─── Data extract

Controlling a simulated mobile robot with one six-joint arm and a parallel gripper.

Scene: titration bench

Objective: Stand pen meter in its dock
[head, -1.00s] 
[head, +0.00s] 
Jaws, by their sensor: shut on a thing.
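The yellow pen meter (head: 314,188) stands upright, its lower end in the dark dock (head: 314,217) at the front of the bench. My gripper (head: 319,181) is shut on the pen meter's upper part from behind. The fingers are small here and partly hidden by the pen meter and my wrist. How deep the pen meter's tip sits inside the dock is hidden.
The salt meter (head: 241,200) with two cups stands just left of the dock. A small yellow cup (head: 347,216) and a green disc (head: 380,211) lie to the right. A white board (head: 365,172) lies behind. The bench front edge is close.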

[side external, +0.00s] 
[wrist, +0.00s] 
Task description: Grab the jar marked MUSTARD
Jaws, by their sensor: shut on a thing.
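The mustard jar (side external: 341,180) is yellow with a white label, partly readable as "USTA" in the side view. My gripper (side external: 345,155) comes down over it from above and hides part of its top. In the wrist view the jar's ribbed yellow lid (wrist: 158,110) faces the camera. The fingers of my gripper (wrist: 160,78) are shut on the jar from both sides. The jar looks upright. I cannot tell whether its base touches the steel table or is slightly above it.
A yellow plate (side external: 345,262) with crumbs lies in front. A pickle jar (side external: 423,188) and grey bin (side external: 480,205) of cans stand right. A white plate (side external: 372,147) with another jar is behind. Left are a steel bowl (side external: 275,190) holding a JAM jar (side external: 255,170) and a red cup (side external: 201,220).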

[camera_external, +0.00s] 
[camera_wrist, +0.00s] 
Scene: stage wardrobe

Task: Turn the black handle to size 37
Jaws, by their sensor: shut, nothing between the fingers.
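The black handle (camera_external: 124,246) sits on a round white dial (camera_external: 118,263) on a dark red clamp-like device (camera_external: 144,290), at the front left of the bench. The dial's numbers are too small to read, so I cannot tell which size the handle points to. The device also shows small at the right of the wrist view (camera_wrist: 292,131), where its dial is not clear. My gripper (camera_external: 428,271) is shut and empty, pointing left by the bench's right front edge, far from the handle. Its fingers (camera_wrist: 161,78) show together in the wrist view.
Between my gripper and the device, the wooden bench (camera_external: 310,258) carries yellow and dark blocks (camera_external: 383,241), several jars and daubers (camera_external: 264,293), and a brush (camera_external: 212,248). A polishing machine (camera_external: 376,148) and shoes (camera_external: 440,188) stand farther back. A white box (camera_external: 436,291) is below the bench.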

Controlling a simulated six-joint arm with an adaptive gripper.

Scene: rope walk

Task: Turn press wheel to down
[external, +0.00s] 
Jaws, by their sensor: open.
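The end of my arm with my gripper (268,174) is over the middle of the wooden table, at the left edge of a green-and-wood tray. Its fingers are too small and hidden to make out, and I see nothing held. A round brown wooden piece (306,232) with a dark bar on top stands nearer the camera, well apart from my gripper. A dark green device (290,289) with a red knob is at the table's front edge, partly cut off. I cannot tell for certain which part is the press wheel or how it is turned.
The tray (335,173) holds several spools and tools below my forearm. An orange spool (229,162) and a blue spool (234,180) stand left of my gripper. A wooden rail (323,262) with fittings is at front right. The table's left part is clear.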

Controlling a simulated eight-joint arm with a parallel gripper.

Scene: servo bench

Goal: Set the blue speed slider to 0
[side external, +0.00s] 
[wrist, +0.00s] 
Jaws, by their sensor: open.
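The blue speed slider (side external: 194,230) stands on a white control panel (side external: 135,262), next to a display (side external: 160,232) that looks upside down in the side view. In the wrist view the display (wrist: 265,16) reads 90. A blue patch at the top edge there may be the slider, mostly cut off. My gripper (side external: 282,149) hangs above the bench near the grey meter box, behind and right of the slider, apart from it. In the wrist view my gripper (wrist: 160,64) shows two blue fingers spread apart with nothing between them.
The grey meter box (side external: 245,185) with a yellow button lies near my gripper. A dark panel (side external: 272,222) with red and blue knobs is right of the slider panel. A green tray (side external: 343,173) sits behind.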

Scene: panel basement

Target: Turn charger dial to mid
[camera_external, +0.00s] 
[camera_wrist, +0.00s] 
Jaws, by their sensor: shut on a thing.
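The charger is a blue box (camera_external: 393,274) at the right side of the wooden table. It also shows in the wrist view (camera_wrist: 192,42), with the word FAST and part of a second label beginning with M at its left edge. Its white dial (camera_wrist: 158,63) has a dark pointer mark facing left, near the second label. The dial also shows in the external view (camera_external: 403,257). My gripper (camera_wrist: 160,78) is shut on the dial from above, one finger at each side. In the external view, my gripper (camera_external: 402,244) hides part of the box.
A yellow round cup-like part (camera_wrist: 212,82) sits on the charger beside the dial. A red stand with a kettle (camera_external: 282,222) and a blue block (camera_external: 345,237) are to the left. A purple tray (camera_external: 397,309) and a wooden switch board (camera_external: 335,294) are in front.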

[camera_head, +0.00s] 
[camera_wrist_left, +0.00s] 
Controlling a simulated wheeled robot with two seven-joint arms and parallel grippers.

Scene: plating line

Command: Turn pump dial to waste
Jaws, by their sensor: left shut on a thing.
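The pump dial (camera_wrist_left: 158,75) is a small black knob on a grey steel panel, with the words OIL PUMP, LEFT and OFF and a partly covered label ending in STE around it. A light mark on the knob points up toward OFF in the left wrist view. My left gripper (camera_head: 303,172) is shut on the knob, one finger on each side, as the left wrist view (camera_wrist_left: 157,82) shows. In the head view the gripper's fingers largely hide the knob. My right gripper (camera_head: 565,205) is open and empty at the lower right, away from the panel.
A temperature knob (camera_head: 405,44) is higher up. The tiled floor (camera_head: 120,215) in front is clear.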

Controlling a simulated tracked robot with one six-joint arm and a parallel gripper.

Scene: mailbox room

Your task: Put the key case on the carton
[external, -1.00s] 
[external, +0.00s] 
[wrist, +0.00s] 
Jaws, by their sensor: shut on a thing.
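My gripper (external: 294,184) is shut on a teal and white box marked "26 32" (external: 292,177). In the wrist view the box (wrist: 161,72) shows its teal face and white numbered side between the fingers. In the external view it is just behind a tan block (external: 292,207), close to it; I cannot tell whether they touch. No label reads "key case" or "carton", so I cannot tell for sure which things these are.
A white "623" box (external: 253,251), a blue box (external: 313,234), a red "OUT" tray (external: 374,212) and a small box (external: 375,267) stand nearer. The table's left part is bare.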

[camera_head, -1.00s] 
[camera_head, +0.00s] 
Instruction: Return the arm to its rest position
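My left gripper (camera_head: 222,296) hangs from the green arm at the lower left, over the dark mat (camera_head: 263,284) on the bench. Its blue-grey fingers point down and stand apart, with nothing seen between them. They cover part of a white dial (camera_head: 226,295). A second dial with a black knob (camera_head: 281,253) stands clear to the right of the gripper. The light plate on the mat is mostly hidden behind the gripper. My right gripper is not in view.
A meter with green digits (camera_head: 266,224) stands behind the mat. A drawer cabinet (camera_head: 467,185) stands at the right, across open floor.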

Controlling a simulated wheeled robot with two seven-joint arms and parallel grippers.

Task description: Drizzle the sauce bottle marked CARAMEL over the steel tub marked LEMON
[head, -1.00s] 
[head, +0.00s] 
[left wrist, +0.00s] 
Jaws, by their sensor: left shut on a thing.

──────

Transcribe the entire listing above precisely.

Controlling a simulated mobile robot with one six-joint arm and a parallel gripper.

Scene: titration bench

Objective: Stand pen meter in its dock
[head, -1.00s] 
[head, +0.00s] 
Jaws, by their sensor: shut on a thing.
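The yellow pen meter (head: 314,188) stands upright, its lower end in the dark dock (head: 314,217) at the front of the bench. My gripper (head: 319,181) is shut on the pen meter's upper part from behind. The fingers are small here and partly hidden by the pen meter and my wrist. How deep the pen meter's tip sits inside the dock is hidden.
The salt meter (head: 241,200) with two cups stands just left of the dock. A small yellow cup (head: 347,216) and a green disc (head: 380,211) lie to the right. A white board (head: 365,172) lies behind. The bench front edge is close.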

[side external, +0.00s] 
[wrist, +0.00s] 
Task description: Grab the jar marked MUSTARD
Jaws, by their sensor: shut on a thing.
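The mustard jar (side external: 341,180) is yellow with a white label, partly readable as "USTA" in the side view. My gripper (side external: 345,155) comes down over it from above and hides part of its top. In the wrist view the jar's ribbed yellow lid (wrist: 158,110) faces the camera. The fingers of my gripper (wrist: 160,78) are shut on the jar from both sides. The jar looks upright. I cannot tell whether its base touches the steel table or is slightly above it.
A yellow plate (side external: 345,262) with crumbs lies in front. A pickle jar (side external: 423,188) and grey bin (side external: 480,205) of cans stand right. A white plate (side external: 372,147) with another jar is behind. Left are a steel bowl (side external: 275,190) holding a JAM jar (side external: 255,170) and a red cup (side external: 201,220).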

[camera_external, +0.00s] 
[camera_wrist, +0.00s] 
Scene: stage wardrobe

Task: Turn the black handle to size 37
Jaws, by their sensor: shut, nothing between the fingers.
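The black handle (camera_external: 124,246) sits on a round white dial (camera_external: 118,263) on a dark red clamp-like device (camera_external: 144,290), at the front left of the bench. The dial's numbers are too small to read, so I cannot tell which size the handle points to. The device also shows small at the right of the wrist view (camera_wrist: 292,131), where its dial is not clear. My gripper (camera_external: 428,271) is shut and empty, pointing left by the bench's right front edge, far from the handle. Its fingers (camera_wrist: 161,78) show together in the wrist view.
Between my gripper and the device, the wooden bench (camera_external: 310,258) carries yellow and dark blocks (camera_external: 383,241), several jars and daubers (camera_external: 264,293), and a brush (camera_external: 212,248). A polishing machine (camera_external: 376,148) and shoes (camera_external: 440,188) stand farther back. A white box (camera_external: 436,291) is below the bench.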

Controlling a simulated six-joint arm with an adaptive gripper.

Scene: rope walk

Task: Turn press wheel to down
[external, +0.00s] 
Jaws, by their sensor: open.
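The end of my arm with my gripper (268,174) is over the middle of the wooden table, at the left edge of a green-and-wood tray. Its fingers are too small and hidden to make out, and I see nothing held. A round brown wooden piece (306,232) with a dark bar on top stands nearer the camera, well apart from my gripper. A dark green device (290,289) with a red knob is at the table's front edge, partly cut off. I cannot tell for certain which part is the press wheel or how it is turned.
The tray (335,173) holds several spools and tools below my forearm. An orange spool (229,162) and a blue spool (234,180) stand left of my gripper. A wooden rail (323,262) with fittings is at front right. The table's left part is clear.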

Controlling a simulated eight-joint arm with a parallel gripper.

Scene: servo bench

Goal: Set the blue speed slider to 0
[side external, +0.00s] 
[wrist, +0.00s] 
Jaws, by their sensor: open.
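The blue speed slider (side external: 194,230) stands on a white control panel (side external: 135,262), next to a display (side external: 160,232) that looks upside down in the side view. In the wrist view the display (wrist: 265,16) reads 90. A blue patch at the top edge there may be the slider, mostly cut off. My gripper (side external: 282,149) hangs above the bench near the grey meter box, behind and right of the slider, apart from it. In the wrist view my gripper (wrist: 160,64) shows two blue fingers spread apart with nothing between them.
The grey meter box (side external: 245,185) with a yellow button lies near my gripper. A dark panel (side external: 272,222) with red and blue knobs is right of the slider panel. A green tray (side external: 343,173) sits behind.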

Scene: panel basement

Target: Turn charger dial to mid
[camera_external, +0.00s] 
[camera_wrist, +0.00s] 
Jaws, by their sensor: shut on a thing.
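The charger is a blue box (camera_external: 393,274) at the right side of the wooden table. It also shows in the wrist view (camera_wrist: 192,42), with the word FAST and part of a second label beginning with M at its left edge. Its white dial (camera_wrist: 158,63) has a dark pointer mark facing left, near the second label. The dial also shows in the external view (camera_external: 403,257). My gripper (camera_wrist: 160,78) is shut on the dial from above, one finger at each side. In the external view, my gripper (camera_external: 402,244) hides part of the box.
A yellow round cup-like part (camera_wrist: 212,82) sits on the charger beside the dial. A red stand with a kettle (camera_external: 282,222) and a blue block (camera_external: 345,237) are to the left. A purple tray (camera_external: 397,309) and a wooden switch board (camera_external: 335,294) are in front.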

[camera_head, +0.00s] 
[camera_wrist_left, +0.00s] 
Controlling a simulated wheeled robot with two seven-joint arms and parallel grippers.

Scene: plating line

Command: Turn pump dial to waste
Jaws, by their sensor: left shut on a thing.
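The pump dial (camera_wrist_left: 158,75) is a small black knob on a grey steel panel, with the words OIL PUMP, LEFT and OFF and a partly covered label ending in STE around it. A light mark on the knob points up toward OFF in the left wrist view. My left gripper (camera_head: 303,172) is shut on the knob, one finger on each side, as the left wrist view (camera_wrist_left: 157,82) shows. In the head view the gripper's fingers largely hide the knob. My right gripper (camera_head: 565,205) is open and empty at the lower right, away from the panel.
A temperature knob (camera_head: 405,44) is higher up. The tiled floor (camera_head: 120,215) in front is clear.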

Controlling a simulated tracked robot with one six-joint arm and a parallel gripper.

Scene: mailbox room

Your task: Put the key case on the carton
[external, -1.00s] 
[external, +0.00s] 
[wrist, +0.00s] 
Jaws, by their sensor: shut on a thing.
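My gripper (external: 294,184) is shut on a teal and white box marked "26 32" (external: 292,177). In the wrist view the box (wrist: 161,72) shows its teal face and white numbered side between the fingers. In the external view it is just behind a tan block (external: 292,207), close to it; I cannot tell whether they touch. No label reads "key case" or "carton", so I cannot tell for sure which things these are.
A white "623" box (external: 253,251), a blue box (external: 313,234), a red "OUT" tray (external: 374,212) and a small box (external: 375,267) stand nearer. The table's left part is bare.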

[camera_head, -1.00s] 
[camera_head, +0.00s] 
Instruction: Return the arm to its rest position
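My left gripper (camera_head: 222,296) hangs from the green arm at the lower left, over the dark mat (camera_head: 263,284) on the bench. Its blue-grey fingers point down and stand apart, with nothing seen between them. They cover part of a white dial (camera_head: 226,295). A second dial with a black knob (camera_head: 281,253) stands clear to the right of the gripper. The light plate on the mat is mostly hidden behind the gripper. My right gripper is not in view.
A meter with green digits (camera_head: 266,224) stands behind the mat. A drawer cabinet (camera_head: 467,185) stands at the right, across open floor.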

Controlling a simulated wheeled robot with two seven-joint arms and parallel grippers.

Task description: Drizzle the sauce bottle marked CARAMEL over the steel tub marked LEMON
[head, -1.00s] 
[head, +0.00s] 
[left wrist, +0.00s] 
Jaws, by their sensor: left shut on a thing.

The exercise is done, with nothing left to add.